» DATA TO PROCESS:
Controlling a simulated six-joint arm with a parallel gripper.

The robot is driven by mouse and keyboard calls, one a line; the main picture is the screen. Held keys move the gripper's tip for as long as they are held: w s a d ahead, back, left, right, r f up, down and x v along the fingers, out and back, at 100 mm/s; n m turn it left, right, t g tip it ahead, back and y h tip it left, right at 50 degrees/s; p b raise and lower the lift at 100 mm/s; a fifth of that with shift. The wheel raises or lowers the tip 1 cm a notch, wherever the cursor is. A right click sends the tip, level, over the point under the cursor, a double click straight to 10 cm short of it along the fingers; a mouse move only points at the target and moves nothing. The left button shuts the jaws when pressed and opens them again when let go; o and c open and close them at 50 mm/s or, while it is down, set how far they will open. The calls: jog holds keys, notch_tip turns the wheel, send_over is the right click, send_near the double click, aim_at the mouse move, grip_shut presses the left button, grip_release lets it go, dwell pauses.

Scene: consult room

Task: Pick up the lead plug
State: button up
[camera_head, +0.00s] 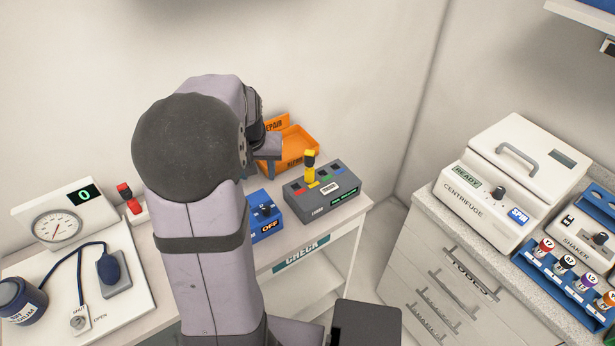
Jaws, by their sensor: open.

==

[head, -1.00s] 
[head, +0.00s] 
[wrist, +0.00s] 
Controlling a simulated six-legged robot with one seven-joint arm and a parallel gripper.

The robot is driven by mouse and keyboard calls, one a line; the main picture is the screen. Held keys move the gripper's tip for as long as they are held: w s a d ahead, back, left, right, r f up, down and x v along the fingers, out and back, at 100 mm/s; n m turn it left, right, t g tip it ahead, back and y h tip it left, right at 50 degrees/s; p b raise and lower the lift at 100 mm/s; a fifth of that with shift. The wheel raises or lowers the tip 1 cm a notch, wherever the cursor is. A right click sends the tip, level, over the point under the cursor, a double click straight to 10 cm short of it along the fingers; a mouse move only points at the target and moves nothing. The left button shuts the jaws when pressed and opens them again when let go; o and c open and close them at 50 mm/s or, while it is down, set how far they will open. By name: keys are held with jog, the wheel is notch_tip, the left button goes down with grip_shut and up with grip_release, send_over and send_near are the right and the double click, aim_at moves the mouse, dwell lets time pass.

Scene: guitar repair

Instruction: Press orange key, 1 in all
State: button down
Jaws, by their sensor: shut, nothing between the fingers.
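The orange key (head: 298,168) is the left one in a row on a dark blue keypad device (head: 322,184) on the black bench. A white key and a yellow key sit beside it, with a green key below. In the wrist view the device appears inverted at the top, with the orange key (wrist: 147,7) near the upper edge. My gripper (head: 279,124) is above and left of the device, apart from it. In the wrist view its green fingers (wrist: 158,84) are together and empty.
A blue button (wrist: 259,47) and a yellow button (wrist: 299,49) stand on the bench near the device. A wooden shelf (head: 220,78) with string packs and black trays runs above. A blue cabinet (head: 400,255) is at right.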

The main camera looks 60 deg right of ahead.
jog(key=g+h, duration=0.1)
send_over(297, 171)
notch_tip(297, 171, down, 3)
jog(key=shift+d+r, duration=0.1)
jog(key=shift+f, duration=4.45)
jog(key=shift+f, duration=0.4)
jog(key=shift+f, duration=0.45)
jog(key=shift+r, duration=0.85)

---

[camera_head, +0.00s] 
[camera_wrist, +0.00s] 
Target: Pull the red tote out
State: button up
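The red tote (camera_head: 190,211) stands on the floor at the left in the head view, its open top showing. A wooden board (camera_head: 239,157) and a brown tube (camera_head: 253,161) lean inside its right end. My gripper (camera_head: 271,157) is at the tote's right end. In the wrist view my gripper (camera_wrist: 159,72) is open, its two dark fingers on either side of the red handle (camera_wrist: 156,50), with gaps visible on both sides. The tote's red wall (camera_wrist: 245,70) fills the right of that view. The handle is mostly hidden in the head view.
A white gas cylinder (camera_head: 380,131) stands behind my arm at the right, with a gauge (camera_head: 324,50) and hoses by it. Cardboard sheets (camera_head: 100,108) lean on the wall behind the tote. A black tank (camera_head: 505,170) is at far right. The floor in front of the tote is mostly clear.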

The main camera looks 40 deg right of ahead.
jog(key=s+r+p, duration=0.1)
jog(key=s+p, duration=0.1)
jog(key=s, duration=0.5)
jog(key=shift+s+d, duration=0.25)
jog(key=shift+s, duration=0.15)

» WRITTEN INSTRUCTION: Gather all lines from the records above in which "wheel" appears.

» RESPONSE TO THIS TASK:
The robot is driven by mouse and keyboard calls, one a line; the main picture is the screen. Held keys move the gripper's tip for as long as they are held: w s a d ahead, back, left, right, r f up, down and x v along the fingers, out and back, at 100 mm/s; n m turn it left, right, t g tip it ahead, back and y h tip it left, right at 50 degrees/s; p b raise and lower the lift at 100 mm/s; a fifth of that with shift. The wheel raises or lowers the tip 1 cm a notch, wherever the cursor is. A right click sends the tip, level, over the point under the cursor, a double click straight to 10 cm short of it along the fingers; a mouse move only points at the target and moves nothing. The left button shuts the jaws when pressed and opens them again when let go; o and c open and close them at 50 mm/s or, while it is down, set how far they will open. The calls: jog holds keys, notch_tip turns the wheel, send_over is the right click, send_near the double click, aim_at the mouse move, grip_shut presses the left button, grip_release lets it go, dwell pauses.
The robot is driven by mouse and keyboard calls, one a line; the main picture is the screen. Held keys move the gripper's tip for as long as they are held: w s a d ahead, back, left, right, r f up, down and x v along the fingers, out and back, at 100 mm/s; n m turn it left, right, t g tip it ahead, back and y h tip it left, right at 50 degrees/s; p b raise and lower the lift at 100 mm/s; a fifth of that with shift. The wheel raises or lowers the tip 1 cm a notch, wherever the cursor is. A right click sends the tip, level, over the point under the cursor, a double click straight to 10 cm short of it along the fingers; a mouse move only points at the target and moves nothing. The left button shuts the jaws when pressed and opens them again when let go; o and c open and close them at 50 mm/s or, while it is down, set how far they will open. By name: keys are held with jog, the wheel is notch_tip, the left button goes down with grip_shut and up with grip_release, send_over and send_near are the right and the double click, aim_at moves the mouse, dwell lets time pass.

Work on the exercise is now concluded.